Thomas still owns the worst defensive rating on the Celtics, among regulars, at 100.8, but that's a rating that would rank a team near the top 10 in the NBA (the Raptors have a defensive rating of 100.8 and currently sit 11th). Boston's defensive rating sits at 94.7 when Thomas is not on the floor, the lowest among all players on the team, which is a reflection of both a bench that has been excellent and the defensive uptick that occurs when Boston has players like Marcus Smart and Turner as part of those switch-happy second units.
To Stevens, the bottom line is progress. Thomas arrived with a reputation as an undersized defensive liability and has bought into Stevens' requirement that his players make defense a priority. In 64 games between Phoenix and Boston last season, Thomas owned a defensive rating of 104.5. His three seasons in Sacramento featured defensive ratings of 104.8, 107.4, and 107.6.
Ultimately, it's Thomas' offensive exploits that will determine whether he receives his first All-Star bid. It's fair to wonder just how cringe-worthy Boston's offensive efficiency would be without him (the Celtics rank 19th in the league with an offensive rating of 101.7). Not only is Thomas' scoring and playmaking important, but he's one of the few on the team that can create for himself off the dribble and get to the free throw line with any regularity.

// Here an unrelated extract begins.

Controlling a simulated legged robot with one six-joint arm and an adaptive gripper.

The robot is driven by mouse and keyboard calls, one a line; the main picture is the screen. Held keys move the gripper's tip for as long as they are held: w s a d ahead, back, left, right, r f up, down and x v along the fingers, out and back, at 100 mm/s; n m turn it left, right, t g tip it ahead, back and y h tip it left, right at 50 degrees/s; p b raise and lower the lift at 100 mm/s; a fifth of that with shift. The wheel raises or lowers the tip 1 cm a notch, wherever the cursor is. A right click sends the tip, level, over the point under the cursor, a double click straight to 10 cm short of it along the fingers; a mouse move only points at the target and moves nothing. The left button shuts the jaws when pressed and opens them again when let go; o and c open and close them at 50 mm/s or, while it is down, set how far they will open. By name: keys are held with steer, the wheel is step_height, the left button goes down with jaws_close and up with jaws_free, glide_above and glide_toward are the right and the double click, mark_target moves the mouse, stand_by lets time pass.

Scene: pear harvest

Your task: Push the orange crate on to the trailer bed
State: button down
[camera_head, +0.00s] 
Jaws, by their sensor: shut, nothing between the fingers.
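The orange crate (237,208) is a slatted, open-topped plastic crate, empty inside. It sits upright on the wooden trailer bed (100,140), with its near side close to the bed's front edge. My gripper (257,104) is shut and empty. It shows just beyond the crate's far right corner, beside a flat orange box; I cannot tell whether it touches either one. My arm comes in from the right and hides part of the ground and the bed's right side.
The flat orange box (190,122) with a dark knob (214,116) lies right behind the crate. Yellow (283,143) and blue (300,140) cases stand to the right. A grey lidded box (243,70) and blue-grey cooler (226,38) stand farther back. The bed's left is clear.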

The NBA will announce All-Star starters on Thursday. Thomas, after lingering ninth in the fan vote through three returns, will be at the mercy of the Eastern Conference coaches to vote him on as a reserve (that announcement will come on Jan. 28). Thomas should hope that Lowry made a late surge to overtake Kyrie Irving as a fan-voted starter, because that might strengthen his chances of sneaking in as one of the East's wild-card picks. Irving has played just 13 games this season and wouldn't be selected by the coaches.
As Stevens told reporters Monday: "There’s a lot of good players in the league, I understand that. I don’t know that they’re all as impactful on their teams as Isaiah is on ours."